Slope stability identification

The third case study reported in this paper addresses engineered slopes stability condition identification [2,20]. Slopes are a key element on transportation infrastructures management, namely in highways and railways. Hence, from the point of view of transportation network management, a key issue is to identify the critical slopes of the network that require budget allocation for their maintenance or repair [34,68]. Therefore, and in order to optimize the available budget, it is important to have a set of tools that help decision makers identify such critical network points and thus make the best decision on how to allocate the available budget. However, the identification of the stability level of a given slope is often a complex multivariable modelling problem that is characterized by a high dimensionality. To approach such complex task, the learning and flexible capabilities of DM algorithms were applied on slope stability identification [77], [78], from this point referred as earthwork hazard category - EHC [96], namely ANNs and SVMs, which can automatically learn from row data through complex nonlinear mappings.

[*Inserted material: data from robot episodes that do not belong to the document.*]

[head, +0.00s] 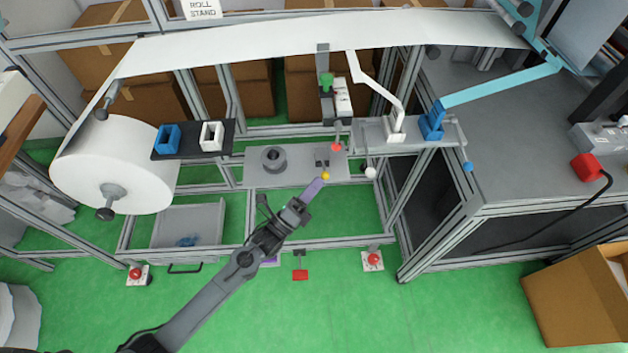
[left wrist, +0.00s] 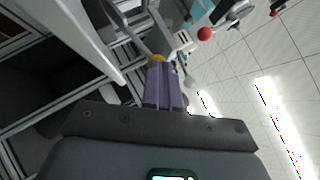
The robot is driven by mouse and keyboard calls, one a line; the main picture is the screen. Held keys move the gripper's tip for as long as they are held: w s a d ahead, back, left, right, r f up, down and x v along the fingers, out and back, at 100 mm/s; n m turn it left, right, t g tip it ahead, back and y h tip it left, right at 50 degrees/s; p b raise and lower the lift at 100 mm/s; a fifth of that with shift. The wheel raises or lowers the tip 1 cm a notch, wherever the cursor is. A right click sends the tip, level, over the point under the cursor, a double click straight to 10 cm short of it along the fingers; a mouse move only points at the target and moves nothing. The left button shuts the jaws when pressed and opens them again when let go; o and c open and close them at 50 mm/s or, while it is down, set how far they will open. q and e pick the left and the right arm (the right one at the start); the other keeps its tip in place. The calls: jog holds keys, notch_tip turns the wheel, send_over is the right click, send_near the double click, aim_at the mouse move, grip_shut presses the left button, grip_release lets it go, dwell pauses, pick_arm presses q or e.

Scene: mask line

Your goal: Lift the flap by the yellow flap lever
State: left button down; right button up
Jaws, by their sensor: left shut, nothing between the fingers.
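The yellow knob of the flap lever (head: 326,176) sits at the front of the grey plate (head: 294,174) in the head view. It also shows in the left wrist view (left wrist: 157,58), right at the far end of my purple fingers and partly hidden by them. My left gripper (head: 318,183) comes up from the lower left, its fingers shut with nothing between them, just below and left of the yellow knob. I cannot tell whether the fingertips touch it. The flap itself is not clearly distinguishable. My right gripper is not in view.
A red knob (head: 336,147) and a white knob (head: 370,172) are close to the yellow one. A grey spool (head: 273,159) stands left on the same plate. The white roll (head: 114,165) is at the left. An open cardboard box (head: 578,302) stands at the lower right.

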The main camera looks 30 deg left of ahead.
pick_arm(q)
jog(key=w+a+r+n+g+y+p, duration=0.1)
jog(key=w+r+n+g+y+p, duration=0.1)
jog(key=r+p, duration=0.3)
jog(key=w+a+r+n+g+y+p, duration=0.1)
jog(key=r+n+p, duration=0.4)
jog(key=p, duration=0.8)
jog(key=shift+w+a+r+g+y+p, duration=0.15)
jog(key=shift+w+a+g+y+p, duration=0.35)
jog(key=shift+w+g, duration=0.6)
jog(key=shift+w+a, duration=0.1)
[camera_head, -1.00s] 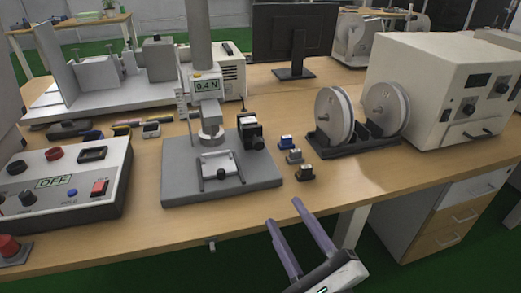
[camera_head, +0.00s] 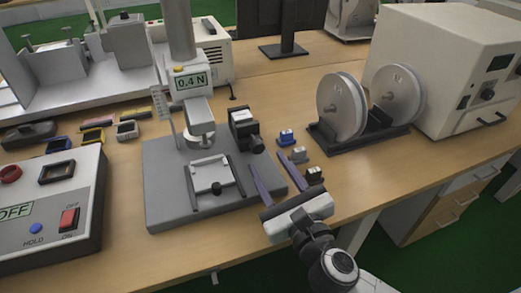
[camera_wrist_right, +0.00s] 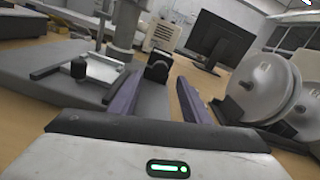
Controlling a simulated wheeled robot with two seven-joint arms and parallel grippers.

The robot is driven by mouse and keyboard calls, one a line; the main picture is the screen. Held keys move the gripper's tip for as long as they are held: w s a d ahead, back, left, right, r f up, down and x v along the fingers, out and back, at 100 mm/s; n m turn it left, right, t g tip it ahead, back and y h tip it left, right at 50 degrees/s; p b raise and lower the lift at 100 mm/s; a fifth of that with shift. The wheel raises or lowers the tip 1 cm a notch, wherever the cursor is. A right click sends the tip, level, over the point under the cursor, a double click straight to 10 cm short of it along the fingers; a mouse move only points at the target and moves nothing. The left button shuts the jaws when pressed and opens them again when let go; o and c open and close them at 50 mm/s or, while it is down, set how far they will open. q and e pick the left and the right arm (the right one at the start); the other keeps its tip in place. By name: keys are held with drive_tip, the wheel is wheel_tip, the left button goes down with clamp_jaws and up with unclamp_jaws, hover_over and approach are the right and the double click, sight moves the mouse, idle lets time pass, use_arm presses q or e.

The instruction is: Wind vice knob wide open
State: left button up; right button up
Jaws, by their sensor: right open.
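The small vice (camera_head: 211,173), a pale block between dark side bars, sits on the grey base plate (camera_head: 165,205) of the force stand. Its black knob (camera_head: 216,188) is at the front edge. The vice (camera_wrist_right: 104,70) and knob (camera_wrist_right: 78,68) also show at the left in the right wrist view. My right gripper (camera_head: 266,160) is open and empty, its purple fingers pointing away from me. It is right of the vice, over the plate's right edge, apart from the knob. The fingers also show in the right wrist view (camera_wrist_right: 158,80). My left gripper is out of view.
The stand's display (camera_head: 190,82) reads 0.4 N. A black device (camera_head: 243,128) stands on the plate's back right. A reel holder (camera_head: 355,138) and control box (camera_head: 50,215) flank the plate.

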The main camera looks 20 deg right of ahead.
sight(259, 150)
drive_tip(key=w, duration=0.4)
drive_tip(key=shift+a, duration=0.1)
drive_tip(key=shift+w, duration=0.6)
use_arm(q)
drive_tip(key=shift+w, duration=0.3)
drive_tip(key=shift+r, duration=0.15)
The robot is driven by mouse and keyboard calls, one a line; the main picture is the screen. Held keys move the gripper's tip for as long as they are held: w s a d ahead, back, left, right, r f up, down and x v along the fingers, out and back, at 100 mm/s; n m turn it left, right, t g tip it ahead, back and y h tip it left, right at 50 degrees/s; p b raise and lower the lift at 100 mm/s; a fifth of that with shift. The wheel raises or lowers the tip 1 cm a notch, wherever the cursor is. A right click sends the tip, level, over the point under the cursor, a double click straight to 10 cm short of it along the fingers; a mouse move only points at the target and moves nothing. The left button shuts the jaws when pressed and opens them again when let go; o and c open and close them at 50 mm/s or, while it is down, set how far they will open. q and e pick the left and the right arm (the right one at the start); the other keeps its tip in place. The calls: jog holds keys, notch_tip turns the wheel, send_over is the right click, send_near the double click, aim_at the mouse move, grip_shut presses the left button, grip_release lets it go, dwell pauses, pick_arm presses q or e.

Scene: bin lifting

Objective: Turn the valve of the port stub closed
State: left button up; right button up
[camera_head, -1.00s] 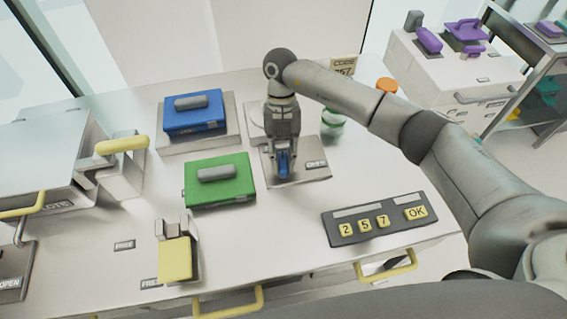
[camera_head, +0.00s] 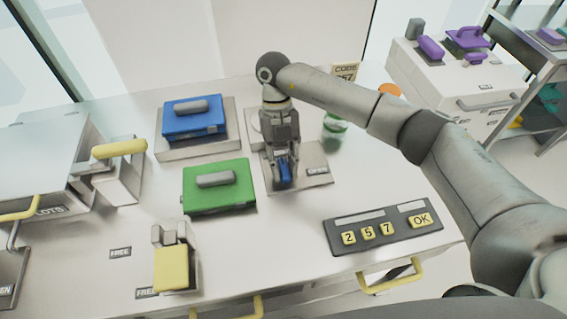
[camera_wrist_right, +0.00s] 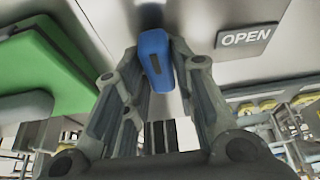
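The port stub's valve shows as a blue handle (camera_head: 286,173) on a grey plate (camera_head: 312,178) near the middle of the white bench. A dark OPEN label (camera_wrist_right: 246,37) is on the plate, to the right of the handle. My right gripper (camera_head: 283,178) reaches down over the plate from above. Its two fingers (camera_wrist_right: 157,60) stand on either side of the blue handle in the right wrist view and look closed against it. The handle's base is mostly hidden by the fingers. My left gripper is not in view.
A green box (camera_head: 219,200) and a blue box (camera_head: 194,130) stand left of the valve. A green-and-white jar (camera_head: 335,127) is behind it to the right. A keypad (camera_head: 384,229) lies in front right. A yellow block (camera_head: 171,268) stands front left.

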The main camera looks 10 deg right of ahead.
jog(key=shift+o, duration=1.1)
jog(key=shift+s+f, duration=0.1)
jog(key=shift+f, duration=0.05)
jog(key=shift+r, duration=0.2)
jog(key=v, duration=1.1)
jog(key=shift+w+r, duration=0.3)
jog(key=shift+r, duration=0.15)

To feed the algorithms, three distinct databases were compiled, covering the three types of slopes, namely rock and soil cuttings and embankments. Fig. 15 shows the distribution of EHC classes for each database. The EHC system comprises four classes (A, B, C, and D) in which A represents a good stability condition and D a bad stability condition [77]. Each database contains information collected during routine inspections and complemented with geometric, geological, and geographic data of each slope, summing more than 50 variables [[77], [78]]. All three databases were gathered by Network Rail workers and are concerned with the railway network of the United Kingdom. For each slope, a class of the EHC system was defined by the Network Rail engineers based on their experience/algorithm [96], which was assumed as a proxy for the real stability condition of the slope for the year 2015.